Doors may be made to rise as they open by using rising butts, but these are clumsy in appearance : the only difficulty in fixing is to take special care to get them fitted correctly, and also to get them the right hand for the door, or they will throw the door down instead of up.
Instead of using rising butts, the door may be made to rise in front as it opens, by allowing the bottom butt to project more than the top one, as in Fig. 135. This means different gauging for each butt, but it often has to be done, the floors in many cases being low at the doorway, owing to the weight of the walls causing the joists to settle slightly.
Spring butts, both double and single, are fixed in exactly the same way, and also all other kinds of hinges, the principle being the same throughout.
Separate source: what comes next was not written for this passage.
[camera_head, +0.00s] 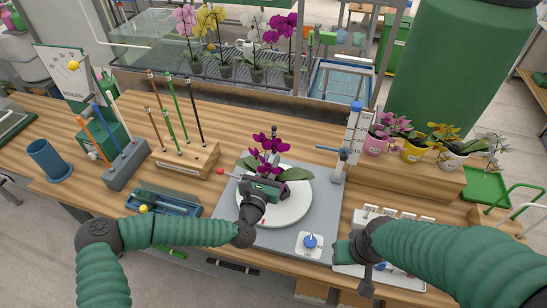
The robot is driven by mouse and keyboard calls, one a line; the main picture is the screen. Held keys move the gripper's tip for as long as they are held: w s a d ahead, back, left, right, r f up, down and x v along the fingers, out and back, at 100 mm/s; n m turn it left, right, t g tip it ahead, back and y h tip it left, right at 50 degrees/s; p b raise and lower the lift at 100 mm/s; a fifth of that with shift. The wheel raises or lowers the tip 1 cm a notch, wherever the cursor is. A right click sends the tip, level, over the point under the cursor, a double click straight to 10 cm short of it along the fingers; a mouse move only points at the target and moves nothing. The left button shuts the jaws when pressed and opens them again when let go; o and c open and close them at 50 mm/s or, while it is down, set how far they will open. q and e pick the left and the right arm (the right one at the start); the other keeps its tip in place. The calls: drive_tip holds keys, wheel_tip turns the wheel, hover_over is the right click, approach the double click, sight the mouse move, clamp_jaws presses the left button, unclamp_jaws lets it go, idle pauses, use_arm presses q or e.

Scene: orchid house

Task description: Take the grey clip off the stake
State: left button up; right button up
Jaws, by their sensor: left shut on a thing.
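A magenta orchid (268,158) stands on a round white disc (292,212) on a grey base plate. My left gripper (266,187) is at the orchid's lower stem, above the disc, and is shut on a small thing there. That thing looks to be the grey clip, but the gripper hides it almost wholly. The stake at the stem cannot be made out clearly. A small red ball (219,171) shows just left of the gripper. My right gripper (352,256) is near the white tray at the front right, away from the orchid; its fingers are not clear.
A wooden rack (186,162) of coloured stakes and a grey block (126,167) of tools stand left. A blue tray (165,204) lies nearer. A white gauge post (353,140) stands behind the plate. Potted orchids (411,152) stand right. A blue-knobbed white box (309,244) sits in front.

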One word as to fitting of folding doors: care should be taken to keep the outside stiles on each door the same width, even if the middle stiles are not exactly the same. Also take care to keep the rails in each pair of doors level, or the appearance is spoiled. Fig. 136 shows a pair of doors correct in respect to the former point, but incorrect as to the latter; while Fig. 137 is the reverse – the rails are right, but the stiles are uneven. A little care in fitting will make both right, and there is no excuse for neglecting it.